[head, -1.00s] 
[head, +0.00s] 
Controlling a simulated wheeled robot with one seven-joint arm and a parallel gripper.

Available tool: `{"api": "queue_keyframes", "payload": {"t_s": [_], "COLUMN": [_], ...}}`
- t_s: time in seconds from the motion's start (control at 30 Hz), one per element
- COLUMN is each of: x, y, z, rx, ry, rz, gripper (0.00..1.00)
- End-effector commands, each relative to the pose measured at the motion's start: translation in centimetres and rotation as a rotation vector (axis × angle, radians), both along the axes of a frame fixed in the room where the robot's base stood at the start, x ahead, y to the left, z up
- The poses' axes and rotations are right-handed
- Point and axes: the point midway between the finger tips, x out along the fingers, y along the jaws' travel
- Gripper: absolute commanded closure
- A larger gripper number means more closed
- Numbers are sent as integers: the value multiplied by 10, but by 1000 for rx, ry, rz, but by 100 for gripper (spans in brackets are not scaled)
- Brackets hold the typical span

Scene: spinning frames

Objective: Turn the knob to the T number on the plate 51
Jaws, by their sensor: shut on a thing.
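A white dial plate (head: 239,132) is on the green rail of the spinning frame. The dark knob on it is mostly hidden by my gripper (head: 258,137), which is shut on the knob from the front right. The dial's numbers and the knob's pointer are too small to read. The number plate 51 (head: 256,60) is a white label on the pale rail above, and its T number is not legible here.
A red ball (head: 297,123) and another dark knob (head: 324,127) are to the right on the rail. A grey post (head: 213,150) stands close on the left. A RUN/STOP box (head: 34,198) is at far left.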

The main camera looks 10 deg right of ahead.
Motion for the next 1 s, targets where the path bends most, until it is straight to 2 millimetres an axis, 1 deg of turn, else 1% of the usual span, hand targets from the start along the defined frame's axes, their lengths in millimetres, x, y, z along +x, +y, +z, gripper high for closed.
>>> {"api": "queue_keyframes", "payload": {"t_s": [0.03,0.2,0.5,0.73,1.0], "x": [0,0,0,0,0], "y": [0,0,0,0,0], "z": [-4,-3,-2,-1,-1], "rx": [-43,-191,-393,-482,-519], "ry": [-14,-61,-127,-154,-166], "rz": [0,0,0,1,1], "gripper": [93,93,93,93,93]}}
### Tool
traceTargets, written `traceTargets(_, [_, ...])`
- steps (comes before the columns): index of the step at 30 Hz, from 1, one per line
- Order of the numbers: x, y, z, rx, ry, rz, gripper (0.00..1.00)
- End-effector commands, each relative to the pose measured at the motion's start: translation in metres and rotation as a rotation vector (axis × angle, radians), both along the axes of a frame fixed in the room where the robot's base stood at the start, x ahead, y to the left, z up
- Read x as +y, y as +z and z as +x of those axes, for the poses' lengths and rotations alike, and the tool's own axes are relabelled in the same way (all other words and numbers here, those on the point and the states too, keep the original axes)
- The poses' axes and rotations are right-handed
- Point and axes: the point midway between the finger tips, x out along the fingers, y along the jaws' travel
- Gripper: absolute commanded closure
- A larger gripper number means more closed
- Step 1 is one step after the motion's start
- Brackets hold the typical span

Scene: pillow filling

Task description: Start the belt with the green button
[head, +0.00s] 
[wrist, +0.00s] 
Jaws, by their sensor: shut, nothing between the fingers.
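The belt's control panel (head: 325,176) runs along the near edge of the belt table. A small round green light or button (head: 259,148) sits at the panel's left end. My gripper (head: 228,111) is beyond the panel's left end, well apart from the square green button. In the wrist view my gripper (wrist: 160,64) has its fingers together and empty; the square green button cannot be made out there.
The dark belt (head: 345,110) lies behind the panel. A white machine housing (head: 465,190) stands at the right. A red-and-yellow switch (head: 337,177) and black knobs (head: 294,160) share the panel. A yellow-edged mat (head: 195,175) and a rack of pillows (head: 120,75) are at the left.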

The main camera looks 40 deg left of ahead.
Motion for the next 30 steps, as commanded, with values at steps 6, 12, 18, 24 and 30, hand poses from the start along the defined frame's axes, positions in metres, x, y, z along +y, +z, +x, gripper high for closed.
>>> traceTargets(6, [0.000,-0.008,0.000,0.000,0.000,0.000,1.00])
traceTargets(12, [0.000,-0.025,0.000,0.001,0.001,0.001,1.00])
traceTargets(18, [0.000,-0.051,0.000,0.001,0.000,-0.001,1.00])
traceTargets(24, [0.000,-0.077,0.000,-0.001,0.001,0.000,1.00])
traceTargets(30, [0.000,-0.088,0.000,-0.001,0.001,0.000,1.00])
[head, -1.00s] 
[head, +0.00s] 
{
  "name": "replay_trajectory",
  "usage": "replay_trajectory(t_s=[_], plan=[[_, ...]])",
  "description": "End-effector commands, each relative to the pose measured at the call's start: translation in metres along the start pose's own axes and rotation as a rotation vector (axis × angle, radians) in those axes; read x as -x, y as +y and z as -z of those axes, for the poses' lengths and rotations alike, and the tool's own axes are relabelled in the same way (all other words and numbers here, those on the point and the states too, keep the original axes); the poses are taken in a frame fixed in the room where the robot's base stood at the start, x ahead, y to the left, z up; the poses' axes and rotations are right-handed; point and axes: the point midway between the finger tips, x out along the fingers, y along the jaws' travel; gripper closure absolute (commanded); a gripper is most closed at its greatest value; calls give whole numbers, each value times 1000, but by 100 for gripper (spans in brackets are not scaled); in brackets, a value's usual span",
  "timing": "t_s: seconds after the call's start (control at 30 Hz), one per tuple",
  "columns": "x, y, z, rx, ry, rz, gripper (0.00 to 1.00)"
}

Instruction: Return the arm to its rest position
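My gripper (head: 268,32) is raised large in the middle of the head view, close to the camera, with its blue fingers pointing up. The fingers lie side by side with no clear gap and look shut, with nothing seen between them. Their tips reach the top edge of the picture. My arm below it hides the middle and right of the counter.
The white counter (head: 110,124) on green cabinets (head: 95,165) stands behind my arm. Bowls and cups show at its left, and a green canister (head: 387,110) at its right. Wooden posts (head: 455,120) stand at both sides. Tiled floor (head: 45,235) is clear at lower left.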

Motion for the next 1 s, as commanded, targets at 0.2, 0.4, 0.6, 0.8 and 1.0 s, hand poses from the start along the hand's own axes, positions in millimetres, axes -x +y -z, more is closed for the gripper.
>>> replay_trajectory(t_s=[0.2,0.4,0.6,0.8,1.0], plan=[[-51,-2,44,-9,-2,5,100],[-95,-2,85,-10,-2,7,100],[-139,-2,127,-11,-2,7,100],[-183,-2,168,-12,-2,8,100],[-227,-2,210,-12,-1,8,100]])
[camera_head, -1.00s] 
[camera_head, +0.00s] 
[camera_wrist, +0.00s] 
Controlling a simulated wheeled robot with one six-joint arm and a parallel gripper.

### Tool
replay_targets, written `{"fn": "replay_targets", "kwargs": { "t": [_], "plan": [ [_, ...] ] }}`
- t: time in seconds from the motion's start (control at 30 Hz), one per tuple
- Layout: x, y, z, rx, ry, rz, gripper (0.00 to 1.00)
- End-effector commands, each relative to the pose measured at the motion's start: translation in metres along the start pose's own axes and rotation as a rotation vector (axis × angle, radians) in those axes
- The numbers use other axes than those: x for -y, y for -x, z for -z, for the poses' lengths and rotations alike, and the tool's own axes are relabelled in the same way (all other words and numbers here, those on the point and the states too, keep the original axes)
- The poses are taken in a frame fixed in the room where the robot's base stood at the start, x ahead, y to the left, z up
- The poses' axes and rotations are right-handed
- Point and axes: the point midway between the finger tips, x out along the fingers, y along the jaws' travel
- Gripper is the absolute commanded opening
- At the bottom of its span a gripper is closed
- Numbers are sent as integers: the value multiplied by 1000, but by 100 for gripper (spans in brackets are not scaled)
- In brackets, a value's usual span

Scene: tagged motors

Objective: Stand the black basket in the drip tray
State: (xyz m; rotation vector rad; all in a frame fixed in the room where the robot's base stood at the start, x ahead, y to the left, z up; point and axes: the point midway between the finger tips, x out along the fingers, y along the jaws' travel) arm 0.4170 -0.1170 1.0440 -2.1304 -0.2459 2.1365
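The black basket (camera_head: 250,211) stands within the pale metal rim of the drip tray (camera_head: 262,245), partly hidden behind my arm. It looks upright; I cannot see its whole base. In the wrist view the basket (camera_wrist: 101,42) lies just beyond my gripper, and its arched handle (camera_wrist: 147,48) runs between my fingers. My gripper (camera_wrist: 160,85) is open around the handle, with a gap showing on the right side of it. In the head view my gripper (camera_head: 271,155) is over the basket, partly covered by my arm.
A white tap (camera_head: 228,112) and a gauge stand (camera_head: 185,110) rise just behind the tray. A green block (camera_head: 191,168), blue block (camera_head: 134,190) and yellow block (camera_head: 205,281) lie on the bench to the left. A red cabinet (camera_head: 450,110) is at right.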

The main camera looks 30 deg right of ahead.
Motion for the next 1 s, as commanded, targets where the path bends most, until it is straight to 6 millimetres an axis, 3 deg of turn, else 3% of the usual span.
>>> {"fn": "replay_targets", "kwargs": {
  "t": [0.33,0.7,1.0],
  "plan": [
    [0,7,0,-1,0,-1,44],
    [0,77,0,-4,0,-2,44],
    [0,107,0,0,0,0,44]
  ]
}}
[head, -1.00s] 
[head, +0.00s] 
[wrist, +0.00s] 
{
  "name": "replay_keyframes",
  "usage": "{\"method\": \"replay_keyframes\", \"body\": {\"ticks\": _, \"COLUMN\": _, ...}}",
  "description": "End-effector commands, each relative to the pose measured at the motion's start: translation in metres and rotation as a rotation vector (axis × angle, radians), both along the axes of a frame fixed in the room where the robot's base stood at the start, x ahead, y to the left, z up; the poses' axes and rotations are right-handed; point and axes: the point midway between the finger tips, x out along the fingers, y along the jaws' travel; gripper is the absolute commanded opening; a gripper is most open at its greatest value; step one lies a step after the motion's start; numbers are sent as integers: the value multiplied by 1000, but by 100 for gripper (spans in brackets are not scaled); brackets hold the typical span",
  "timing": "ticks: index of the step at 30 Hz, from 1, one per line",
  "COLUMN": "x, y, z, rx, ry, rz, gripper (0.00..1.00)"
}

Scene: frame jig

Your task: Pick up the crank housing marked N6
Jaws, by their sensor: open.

-=-=-=-=-

Pick out each line containing the string "Controlling" and copy it.

### Response for this exercise
Controlling a simulated wheeled robot with one seven-joint arm and a parallel gripper.
Controlling a simulated wheeled robot with one six-joint arm and a parallel gripper.

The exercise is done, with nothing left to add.